Enormous planet-sized heaps of information and dis-information blend so seamlessly together - and all is repeated and repeated via hard-core entertainer/rodeo clowns on radio and television and poster-carrying gatherings of the ill-informed and angry (it does not matter what they might be angry or ill-informed about, now that inertia's laws lend momentum to any scrap or bit circling around) and now, of course, in the "new media", aka the Internet - these planet-sized heaps form their own galactic expanse of factoids and gossip, mostly bereft of usefulness to any save those whose income requires a constant squeal for attention.

As someone who has worked in the news biz as both hard news and soft news correspondent, I knew long, long ago that all the scraps and bits of information soon merge together. Solemn stories become a pinnacle of the ridiculous and the ridiculous becomes solemn.

It is pretty easy to fool most of the people most of the time, after all.

The current so-called "debate" in America over health care and/or health insurance is a fine example of yet another giant, waffling, wheezing beast of unimaginable size, layered with confusion upon confusion upon confusion in a near-Book-of-Revelation vision of apocalyptic doom, complete with modern-day seers and prophets surrounding the thing and hurling their warnings and charms.

As I have observed both political and social "debates" for some decades, vast and immense emotions can be evoked by minor facts and fictions -- such as, for instance, a local government ordinance seeking to address something like "barking dogs" and "domestic tranquility". If months (or sometimes even years) of anguished public and governmental proclamations grow and grow around this kind of issue -- then just imagine (oh, wait, we don't have to, we can see it now all around us) what has been stitched together from parts far and wide when it comes to the issues of Health Care and Insurance.

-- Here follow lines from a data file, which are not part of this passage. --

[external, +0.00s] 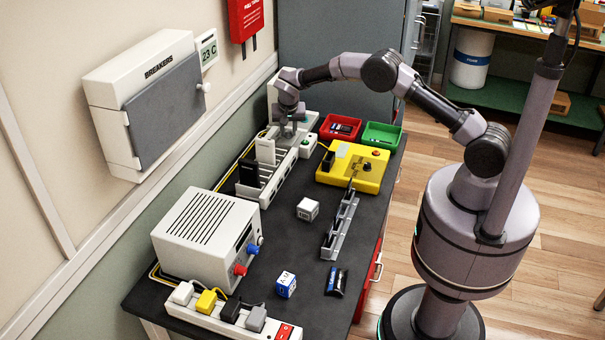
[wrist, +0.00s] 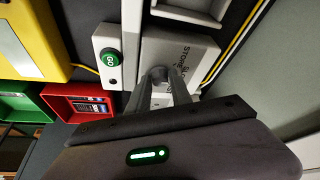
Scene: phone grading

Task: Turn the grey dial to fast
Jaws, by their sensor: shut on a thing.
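The grey dial (wrist: 157,73) shows in the wrist view as a small rounded grey piece between my fingertips, largely covered by them. It stands on a pale grey panel (wrist: 188,40) with dark lettering, partly hidden; I can read "STORE" but cannot see the dial's pointer or a "fast" mark. My gripper (wrist: 162,80) is shut on the dial, with both fingers reaching down to the panel. In the external view my gripper (external: 288,131) is low at the far end of the bench, beside the wall, and the dial is hidden there.
A green GO button (wrist: 111,58) sits close beside the panel. A red bin (external: 340,128), a green bin (external: 381,136) and a yellow box (external: 366,176) stand to the right. A white slotted rack (external: 273,183) is in front.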

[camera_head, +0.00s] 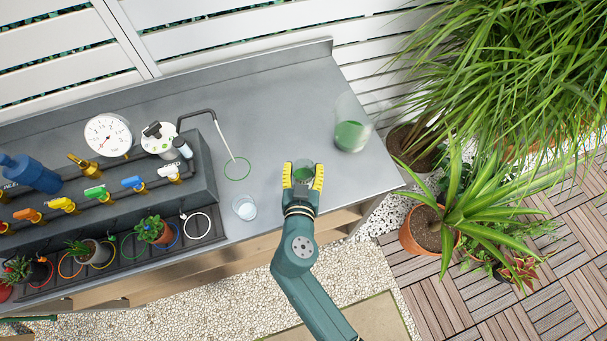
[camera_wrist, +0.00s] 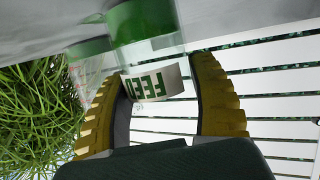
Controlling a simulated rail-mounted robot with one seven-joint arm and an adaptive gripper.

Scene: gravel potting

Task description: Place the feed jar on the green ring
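The feed jar (camera_head: 303,174) is a small clear jar with green contents. Its white label with green "FEED" letters shows in the wrist view (camera_wrist: 155,84), where the picture is upside down. My gripper (camera_head: 303,176) has its two yellow fingers on either side of the jar and looks shut on it, near the counter's front right part. Whether the jar touches the counter is unclear. The green ring (camera_head: 237,179) is a thin outline on the grey counter, left of my gripper, with nothing standing on it.
A clear glass (camera_head: 245,207) stands just below the ring. A larger jar with green contents (camera_head: 350,136) stands to the right, behind my gripper. A thin bent spout (camera_head: 226,139) reaches down toward the ring. A dark valve rack with a gauge (camera_head: 108,135) fills the left.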

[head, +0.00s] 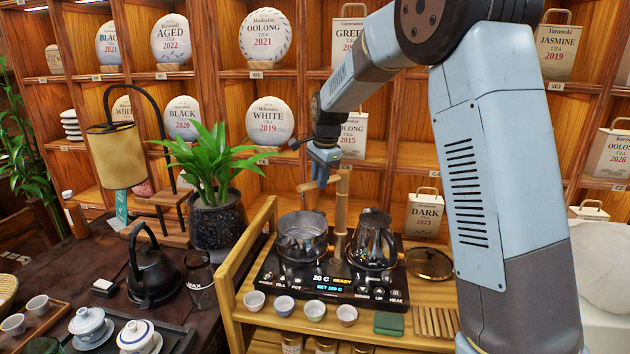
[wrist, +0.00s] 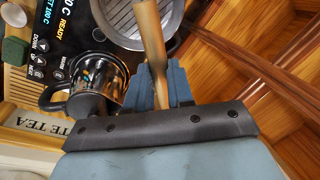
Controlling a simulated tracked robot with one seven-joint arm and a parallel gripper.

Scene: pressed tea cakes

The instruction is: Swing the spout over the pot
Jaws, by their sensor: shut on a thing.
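The bamboo spout (head: 341,206) stands upright at the back of the black heating unit, with a short crosspiece at its top pointing left. My gripper (head: 322,173) is at this crosspiece, shut on the spout. In the wrist view my gripper's blue fingers (wrist: 160,88) flank the bamboo (wrist: 151,40), which crosses the view of an open steel vessel (wrist: 122,14). In the head view this open vessel (head: 302,238) sits on the left of the unit. A lidded steel pot (head: 373,242) with a handle sits on the right. I cannot tell exactly where the spout's tip hangs.
The heating unit (head: 328,283) has a lit display reading "READY". Several small cups (head: 315,311) and a green block (head: 389,323) stand in front. A potted plant (head: 217,222) stands left, a round glass lid (head: 429,263) right. Shelves of tea cakes rise close behind.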

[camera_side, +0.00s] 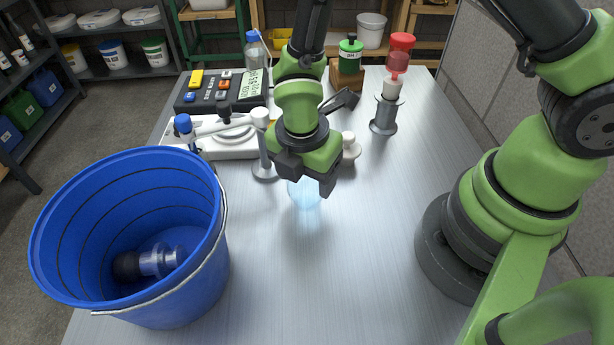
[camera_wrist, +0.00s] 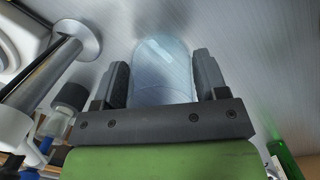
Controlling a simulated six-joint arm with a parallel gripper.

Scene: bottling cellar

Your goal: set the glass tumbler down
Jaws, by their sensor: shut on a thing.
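The glass tumbler (camera_side: 305,194) is clear with a pale blue tint. My gripper (camera_side: 308,180) is shut on it, and the jaws cover its upper part in the side view. In the wrist view the tumbler (camera_wrist: 162,72) lies between the two dark fingers (camera_wrist: 161,82). The tumbler's lower end is close to the metal table top (camera_side: 330,270). I cannot tell whether it touches the table.
A blue bucket (camera_side: 205,250) with a dark-ended object inside stands at the left. A metal post with a round base (camera_side: 265,172) stands just left of my gripper. A metal stand (camera_side: 384,116) is behind right. The table's front middle is clear.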

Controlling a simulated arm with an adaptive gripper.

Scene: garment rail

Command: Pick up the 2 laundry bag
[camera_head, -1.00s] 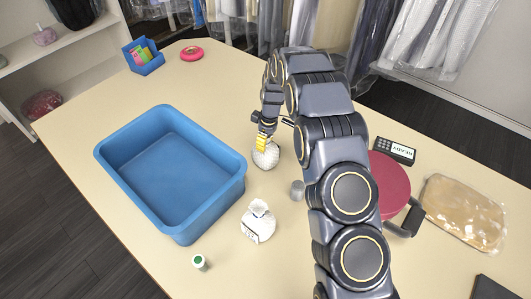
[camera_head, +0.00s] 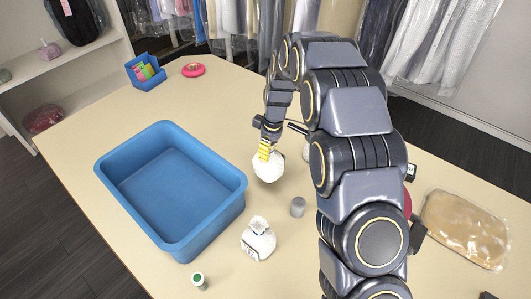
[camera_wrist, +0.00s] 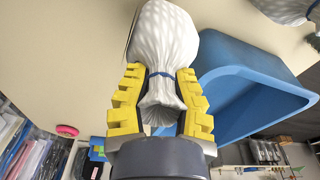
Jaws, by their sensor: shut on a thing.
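A white laundry bag (camera_head: 268,167) with a pale mesh pattern is at my gripper (camera_head: 265,148), to the right of the blue tub. In the wrist view, my gripper's yellow fingers (camera_wrist: 160,105) are shut on the bag's gathered neck, just below its blue tie. The bag's body (camera_wrist: 166,38) spreads out beyond the fingertips. I cannot tell whether it touches the table. Another white bag with dark markings (camera_head: 258,241) stands upright on the table nearer the front. A small part of a pale object (camera_head: 306,152) shows behind my arm; most of it is hidden.
The blue tub (camera_head: 241,190) on the left looks empty. A grey cylinder (camera_head: 298,207) and a green-topped container (camera_head: 199,281) stand nearby. A small blue box (camera_head: 146,79) and pink ring (camera_head: 193,70) sit at the back. A wrapped tan package (camera_head: 465,228) lies on the right.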

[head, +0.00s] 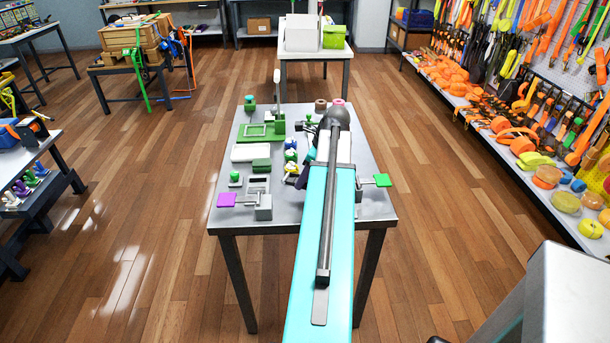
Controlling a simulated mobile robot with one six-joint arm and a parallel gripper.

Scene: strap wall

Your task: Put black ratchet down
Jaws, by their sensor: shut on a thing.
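My arm, cyan with a dark wrist, reaches over the metal table (380,207) from the front. The wrist and arm hide my gripper, so its jaws do not show. Small dark metal parts (309,123) show just left of the wrist. I cannot tell whether they are the black ratchet, part of my gripper or something standing on the table. No black ratchet can be made out for certain.
The table holds a green fixture (256,131), a white tray (250,152), a dark green block (261,165), a purple plate (227,200) and a green plate (382,180). A strap rack (520,135) stands right.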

Pretty much every president since the middle of the last century has tried to fashion new rules and regulations about Health Care and Government. The benefits and plans which all federal employees receive is by far one of the better plans available to Americans - no exclusions for pre-existing conditions, no reduction of services when ill, low co-pays, etc etc. Of course the tens of billions all that costs is subsidized by taxpayers.

They have all agreed, you see, and encourage "debate" among the rest of us.

When Congress returns to Washington and actually begins drafting and re-writing the rules and regulations which might (let me say that again) MIGHT actually become law, some will be helped and most will not.

I suppose (or perhaps hope) that the best that might happen is many Americans will be once again forced to do what they have always done - scour the marketplace and look for deals, look for ways they can survive and look out for Number One first, second and last. That's what millionaires like entertainer Rush Limbaugh call "American Exceptionalism", i.e. "I got mine, so you go get yours."

Tuesday, August 25, 2009

What's The Real Cost of a 'Shadow Army'?

While it might seem odd to some to follow-up this weekend's movie post about revisionist history with a story about our real political world -- they share a startling amount of fantasy and danger, but which is which and just what do these policies really cost our country?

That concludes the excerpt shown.